- Problem to work on: In the material below, find all lines with the string "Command" and copy them.

## start Dataset excerpts

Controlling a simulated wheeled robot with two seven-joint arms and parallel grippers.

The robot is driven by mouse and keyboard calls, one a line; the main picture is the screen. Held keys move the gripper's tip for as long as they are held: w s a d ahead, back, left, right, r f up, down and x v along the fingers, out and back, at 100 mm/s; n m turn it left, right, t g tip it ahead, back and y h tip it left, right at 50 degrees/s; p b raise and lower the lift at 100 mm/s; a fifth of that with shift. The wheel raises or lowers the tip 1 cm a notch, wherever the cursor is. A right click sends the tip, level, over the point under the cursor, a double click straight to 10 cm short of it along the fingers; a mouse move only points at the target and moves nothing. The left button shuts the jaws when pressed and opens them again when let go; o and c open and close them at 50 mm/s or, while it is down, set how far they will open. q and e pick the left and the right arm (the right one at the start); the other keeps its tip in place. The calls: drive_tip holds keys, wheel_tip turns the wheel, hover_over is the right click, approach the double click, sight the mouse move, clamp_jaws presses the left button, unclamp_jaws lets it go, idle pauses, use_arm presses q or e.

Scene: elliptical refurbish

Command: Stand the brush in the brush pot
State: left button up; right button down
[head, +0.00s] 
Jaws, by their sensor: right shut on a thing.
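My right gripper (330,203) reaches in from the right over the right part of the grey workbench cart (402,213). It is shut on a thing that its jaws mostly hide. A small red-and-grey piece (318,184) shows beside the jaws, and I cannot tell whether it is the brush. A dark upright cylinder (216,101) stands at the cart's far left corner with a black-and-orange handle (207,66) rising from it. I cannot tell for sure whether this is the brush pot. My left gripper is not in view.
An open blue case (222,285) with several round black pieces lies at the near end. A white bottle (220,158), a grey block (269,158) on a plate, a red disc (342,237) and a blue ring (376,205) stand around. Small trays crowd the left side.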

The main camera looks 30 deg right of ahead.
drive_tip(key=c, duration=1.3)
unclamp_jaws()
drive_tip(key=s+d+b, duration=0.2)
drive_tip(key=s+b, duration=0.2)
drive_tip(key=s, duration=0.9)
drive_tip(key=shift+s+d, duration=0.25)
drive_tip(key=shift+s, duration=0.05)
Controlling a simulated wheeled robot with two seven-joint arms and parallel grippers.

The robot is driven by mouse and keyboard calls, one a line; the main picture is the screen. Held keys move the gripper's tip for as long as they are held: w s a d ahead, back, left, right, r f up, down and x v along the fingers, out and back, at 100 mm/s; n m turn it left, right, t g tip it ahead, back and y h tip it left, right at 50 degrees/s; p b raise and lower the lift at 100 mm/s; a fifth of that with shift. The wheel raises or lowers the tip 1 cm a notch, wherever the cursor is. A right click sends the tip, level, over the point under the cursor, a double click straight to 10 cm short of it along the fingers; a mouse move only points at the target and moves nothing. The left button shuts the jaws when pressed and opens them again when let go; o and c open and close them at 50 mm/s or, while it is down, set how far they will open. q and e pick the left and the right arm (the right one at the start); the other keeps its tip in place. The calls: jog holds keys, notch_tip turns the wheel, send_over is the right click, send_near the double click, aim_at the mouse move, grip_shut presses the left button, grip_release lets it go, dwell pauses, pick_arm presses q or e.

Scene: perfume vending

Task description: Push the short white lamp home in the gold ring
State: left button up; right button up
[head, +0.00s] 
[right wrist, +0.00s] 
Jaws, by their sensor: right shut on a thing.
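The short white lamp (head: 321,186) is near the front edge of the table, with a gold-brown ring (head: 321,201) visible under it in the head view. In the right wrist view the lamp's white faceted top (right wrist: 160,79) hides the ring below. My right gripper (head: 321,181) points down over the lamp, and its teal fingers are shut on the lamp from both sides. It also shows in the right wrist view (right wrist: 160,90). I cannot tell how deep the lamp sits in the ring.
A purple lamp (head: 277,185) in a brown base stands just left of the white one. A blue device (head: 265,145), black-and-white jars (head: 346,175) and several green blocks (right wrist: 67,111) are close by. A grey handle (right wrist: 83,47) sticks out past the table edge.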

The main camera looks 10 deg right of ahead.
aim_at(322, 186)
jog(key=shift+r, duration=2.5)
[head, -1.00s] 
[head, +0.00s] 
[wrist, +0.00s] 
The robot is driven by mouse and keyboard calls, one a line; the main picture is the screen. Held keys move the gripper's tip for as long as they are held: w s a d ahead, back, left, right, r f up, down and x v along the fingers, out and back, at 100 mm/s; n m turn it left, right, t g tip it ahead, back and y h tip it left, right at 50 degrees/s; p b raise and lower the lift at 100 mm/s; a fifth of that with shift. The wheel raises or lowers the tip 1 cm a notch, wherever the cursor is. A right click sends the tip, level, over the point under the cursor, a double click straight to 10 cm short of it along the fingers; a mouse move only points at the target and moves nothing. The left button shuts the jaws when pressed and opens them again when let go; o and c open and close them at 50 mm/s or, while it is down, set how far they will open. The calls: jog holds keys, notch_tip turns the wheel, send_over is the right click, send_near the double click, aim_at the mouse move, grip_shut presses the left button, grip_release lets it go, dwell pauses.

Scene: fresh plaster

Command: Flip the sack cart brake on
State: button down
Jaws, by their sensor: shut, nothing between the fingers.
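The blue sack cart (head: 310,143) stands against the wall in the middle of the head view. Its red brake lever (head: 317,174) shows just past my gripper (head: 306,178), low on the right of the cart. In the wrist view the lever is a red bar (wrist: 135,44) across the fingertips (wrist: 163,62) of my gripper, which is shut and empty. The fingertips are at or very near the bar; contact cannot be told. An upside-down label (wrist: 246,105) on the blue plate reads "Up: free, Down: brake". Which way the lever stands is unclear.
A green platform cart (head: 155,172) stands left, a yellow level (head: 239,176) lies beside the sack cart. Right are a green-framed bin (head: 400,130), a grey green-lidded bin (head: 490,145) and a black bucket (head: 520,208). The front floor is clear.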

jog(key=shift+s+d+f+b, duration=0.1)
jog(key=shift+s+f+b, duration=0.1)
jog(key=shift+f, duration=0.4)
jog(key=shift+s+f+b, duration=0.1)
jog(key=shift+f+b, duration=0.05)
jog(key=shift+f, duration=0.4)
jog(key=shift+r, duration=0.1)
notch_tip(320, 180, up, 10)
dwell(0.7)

## end Dataset excerpts

- Worked answer:
Command: Stand the brush in the brush pot
Command: Flip the sack cart brake on

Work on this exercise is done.